Count how many list entries have a string property that ends with a particular char

I have an array list with some names inside it (first and last names). What I have to do is go through each "first name" and see how many times a character (which the user specifies) shows up at the end of every first name in the array list, and then print out the number of times that character showed up.
public int countFirstName(char c) {
int i = 0;
for (Name n : list) {
if (n.getFirstName().length() - 1 == c) {
i++;
}
}
return i;
}
That is the code I have. The problem is that the counter (i) doesn't add 1 even if there is a character that matches the end of the first name.

You're comparing the index of last character in the string to the required character, instead of the last character itself, which you can access with charAt:
String firstName = n.getFirstName()
if (firstName.charAt(firstName.length() - 1) == c) {
i++;
}

When you're setting out learning to code, there is a great value in using pencil and paper, or describing your algorithm ahead of time, in the language you think in.
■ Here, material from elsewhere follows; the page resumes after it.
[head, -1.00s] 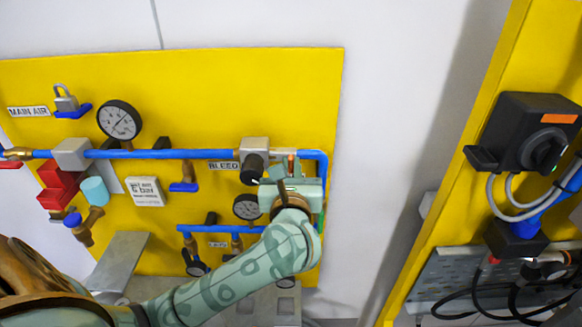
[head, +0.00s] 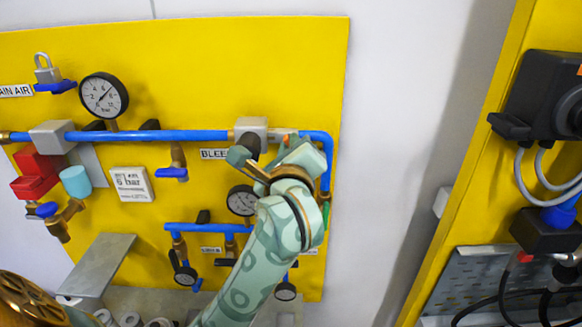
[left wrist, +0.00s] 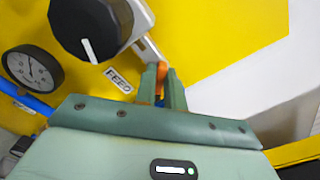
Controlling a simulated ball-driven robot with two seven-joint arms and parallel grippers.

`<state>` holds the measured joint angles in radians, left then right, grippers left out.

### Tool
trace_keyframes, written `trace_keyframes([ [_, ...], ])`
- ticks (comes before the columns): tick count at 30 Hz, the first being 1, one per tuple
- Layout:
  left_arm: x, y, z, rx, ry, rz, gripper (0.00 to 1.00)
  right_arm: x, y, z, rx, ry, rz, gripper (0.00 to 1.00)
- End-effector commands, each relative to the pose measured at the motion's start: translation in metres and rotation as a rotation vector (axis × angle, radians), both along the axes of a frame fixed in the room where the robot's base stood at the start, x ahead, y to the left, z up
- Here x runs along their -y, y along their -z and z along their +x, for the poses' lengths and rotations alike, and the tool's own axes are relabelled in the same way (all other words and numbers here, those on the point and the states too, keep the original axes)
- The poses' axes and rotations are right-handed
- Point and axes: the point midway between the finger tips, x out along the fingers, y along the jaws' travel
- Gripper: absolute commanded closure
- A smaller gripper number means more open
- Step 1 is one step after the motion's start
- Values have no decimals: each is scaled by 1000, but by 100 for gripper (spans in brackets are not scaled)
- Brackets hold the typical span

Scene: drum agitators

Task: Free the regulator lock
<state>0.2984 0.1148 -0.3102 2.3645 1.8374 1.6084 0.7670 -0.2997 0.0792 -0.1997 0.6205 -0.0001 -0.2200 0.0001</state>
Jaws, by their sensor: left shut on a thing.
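The regulator is a grey block (head: 250,127) with a black knob on the blue pipe, at the yellow panel's upper right. The knob (left wrist: 90,32) fills the upper left of the left wrist view, its white mark pointing down. My left gripper (left wrist: 161,88) is just right of the knob, its fingers shut on a small orange piece (left wrist: 160,78). The piece sits at the regulator's side and may be its lock; its far end is hidden. In the head view my left gripper (head: 297,152) covers the pipe beside the regulator. My right gripper is not in view.
A gauge (head: 242,200) lies below the regulator, with a lower blue pipe (head: 205,227) and small valves. A red block (head: 36,175), a padlock (head: 47,68) and a large gauge (head: 104,95) are further left. A black switch box (head: 545,98) is at right.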

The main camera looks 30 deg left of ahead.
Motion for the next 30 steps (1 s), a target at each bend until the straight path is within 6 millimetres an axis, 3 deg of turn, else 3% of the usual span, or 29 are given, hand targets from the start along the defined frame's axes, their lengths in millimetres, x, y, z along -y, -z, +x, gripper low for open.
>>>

Most people that learn a foreign language start out by assembling a sentence in their native language, translating it to foreign, then speaking the foreign. Few, if any, learners of a foreign language are able to think in it natively
Coding is no different; all your life you've been speaking English and thinking in it. Now you're aiming to learn a different pattern of thinking, syntax, key words. This task will go a lot easier if you:
work out in high level natural language what you want to do first
write down the steps in clear and simple language, like a recipe
don't try to do too much at once
Had I been a tutor marking your program, id have been looking for something like this:
//method to count the number of list entries ending with a particular character
public int countFirstNamesEndingWith(char lookFor) {
//declare a variable to hold the count
int cnt = 0;
//iterate the list
for (Name n : list) {
//get the first name
String fn = n.getFirstName();
//get the last char of it
char lc = fn.charAt(fn.length() - 1);
//compare
if (lc == lookFor) {
cnt++;
}
}
return cnt;
}
Taking the bullet points in turn:
The comments serve as a high level description of what must be done. We write them aLL first, before even writing a single line of code. My course penalised uncommented code, and writing them first was a handy way of getting the requirement out of the way (they're a chore, right? Not always, but..) but also it is really easy to write a logic algorithm in high level language, then translate the steps into the language learning. I definitely think if you'd taken this approach you wouldn't have made the error you did, as it would have been clear that the code you wrote didn't implement the algorithm you'd have described earlier
Don't try to do too much in one line. Yes, I'm sure plenty of coders think it looks cool, or trick, or shows off what impressive coding smarts they have to pack a good 10 line algorithm into a single line of code that uses some obscure language features but one day it's highly likely that someone else is going to have to come along to maintain that code, improve it or change part of what it does - at that moment it's no longer cool, and it was never really a smart thing to do
Aominee, in their comment, actually gives us something like an example of this:
return (int)list.stream().filter(e -> e.charAt.length()-1)==c).count();
It's a one line implementation of a solution to your problem. Cool huh? Well, it has a bug* (for a start) but it's not the main thrust of my argument. At a more basic level: have you got any idea what it's doing? can you look at it and in 2 seconds tell me how it works?
It's quite an advanced language feature, it's trick for sure, but it might be a very poor solution because it's hard to understand, hard to maintain as a result, and does a lot while looking like a little- it only really makes sense if you're well versed in the language. This one line bundles up a facility that loops over your list, a feature that effectively has a tiny sub method that is called for every item in the list, and whose job is to calculate if the name ends with the sought char
It p's a brilliant feature, a cute example and it surely has its place in production java, but it's place is probably not here, in your learning exercise
Similarly, I'd go as far to say that this line of yours:
if (n.getFirstName().length() - 1 == c) {
Is approaching "doing too much" - I say this because it's where your logic broke down; you didn't write enough code to effectively implement the algorithm. You'd actually have to write even more code to implement this way:
if (n.getFirstName().charAt(n.getFirstName().length() - 1) == c) {
This is a right eyeful to load into your brain and understand. The accepted answer broke it down a bit by first getting the name into a temporary variable. That's a sensible optimisation. I broke it out another step by getting the last char into a temp variable. In a production system I probably wouldn't go that far, but this is your learning phase - try to minimise the number of operations each of your lines does. It will aid your understanding of your own code a great deal
If you do ever get a penchant for writing as much code as possible in as few chars, look at some code golf games here on the stack exchange network; the game is to abuse as many language features as possible to make really short, trick code.. pretty much every winner stands as a testament to condense that should never, ever be put into a production system maintained by normal coders who value their sanity
*the bug is it doesn't get the first name out of the Name object

checking a value for reset value before resetting it - performance impact?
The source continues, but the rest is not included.